It’s been a mostly good day today. I’m a disaster getting out the door in the mornings, today I set extra warning alarms on my phone, like “ten minute warning” and “put your shoes on”. I feel more organized, but was still late for work. So I think now I need to assess other areas. Like meditation. That’s sucking up a full half hour with my interruptions instead of the 20 minutes it’s supposed to take. So if I’m not awake at the time I need to be awake, I probably shouldn’t do it, or do a shortened version.
Also going to kick the warning alarms back 5 minutes each. I think those were helpful. Just need 5 more minutes to rush around at shoe time.

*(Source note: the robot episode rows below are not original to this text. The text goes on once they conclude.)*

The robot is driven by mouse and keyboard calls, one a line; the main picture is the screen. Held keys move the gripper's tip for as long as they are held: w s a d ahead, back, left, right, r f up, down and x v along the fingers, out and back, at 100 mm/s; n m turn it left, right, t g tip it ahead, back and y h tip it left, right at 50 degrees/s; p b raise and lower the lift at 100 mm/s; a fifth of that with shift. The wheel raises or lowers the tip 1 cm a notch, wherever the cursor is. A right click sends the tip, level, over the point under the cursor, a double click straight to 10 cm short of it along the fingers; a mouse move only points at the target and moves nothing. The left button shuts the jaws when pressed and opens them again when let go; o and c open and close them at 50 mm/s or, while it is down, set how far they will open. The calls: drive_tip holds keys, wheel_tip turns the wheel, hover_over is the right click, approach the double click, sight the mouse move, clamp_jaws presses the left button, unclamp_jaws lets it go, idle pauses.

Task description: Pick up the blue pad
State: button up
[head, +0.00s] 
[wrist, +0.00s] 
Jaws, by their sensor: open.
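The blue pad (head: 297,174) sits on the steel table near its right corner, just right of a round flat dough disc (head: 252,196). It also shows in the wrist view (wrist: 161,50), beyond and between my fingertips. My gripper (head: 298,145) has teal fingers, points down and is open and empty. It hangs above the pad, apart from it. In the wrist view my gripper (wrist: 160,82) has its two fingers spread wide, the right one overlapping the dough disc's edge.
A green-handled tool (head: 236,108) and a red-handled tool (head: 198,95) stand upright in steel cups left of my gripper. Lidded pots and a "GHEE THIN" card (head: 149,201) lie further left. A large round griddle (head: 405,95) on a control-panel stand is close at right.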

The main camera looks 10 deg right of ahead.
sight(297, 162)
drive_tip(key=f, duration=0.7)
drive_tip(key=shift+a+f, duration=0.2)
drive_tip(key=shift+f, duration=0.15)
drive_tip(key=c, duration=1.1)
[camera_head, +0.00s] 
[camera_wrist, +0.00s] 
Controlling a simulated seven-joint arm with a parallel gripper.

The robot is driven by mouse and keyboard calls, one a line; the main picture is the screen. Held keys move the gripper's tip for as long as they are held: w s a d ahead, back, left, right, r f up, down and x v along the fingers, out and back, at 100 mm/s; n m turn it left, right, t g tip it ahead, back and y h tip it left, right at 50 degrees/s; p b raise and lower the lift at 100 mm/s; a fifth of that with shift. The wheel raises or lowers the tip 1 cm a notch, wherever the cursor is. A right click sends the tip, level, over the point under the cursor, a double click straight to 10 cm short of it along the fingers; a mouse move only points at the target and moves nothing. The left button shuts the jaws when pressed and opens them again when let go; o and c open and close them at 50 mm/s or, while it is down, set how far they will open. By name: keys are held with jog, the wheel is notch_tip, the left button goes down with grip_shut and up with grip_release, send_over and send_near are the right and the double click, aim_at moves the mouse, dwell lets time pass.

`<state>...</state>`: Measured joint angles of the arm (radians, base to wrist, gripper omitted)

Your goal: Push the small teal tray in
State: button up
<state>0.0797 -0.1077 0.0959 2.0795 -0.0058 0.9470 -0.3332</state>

Last night before bed, I decided to practice piano on the keyboard. But I ended up not practicing. I started messing around with trying to record a melody in my head, then couldn’t make the keyboard do what I wanted and got frustrated. So I’m glad, there’s still music in me that wants to come out. But I’m upset that I’m not capable like I was when I used to do it. I feel like I don’t know what I’m doing. And I know I’m going to be super basic for a while. This also aggravates me. I have false ideas about where I should be and it’s hard to be where I am when I’m expecting…I don’t know…more? I just gotta get that out of my head and I’ll be fine. You don’t get good overnight. It takes practice. Also time.
1. A good day at work.
2. A new favorite song. Charlotte Gainsbourg, Deadly Valentine.
3. Reading time with my girls.
4. My horrific stomach pain from yesterday is mostly gone.
5. Snuggles with warm clean A and the movie Sing. A good way to spend a rainy night.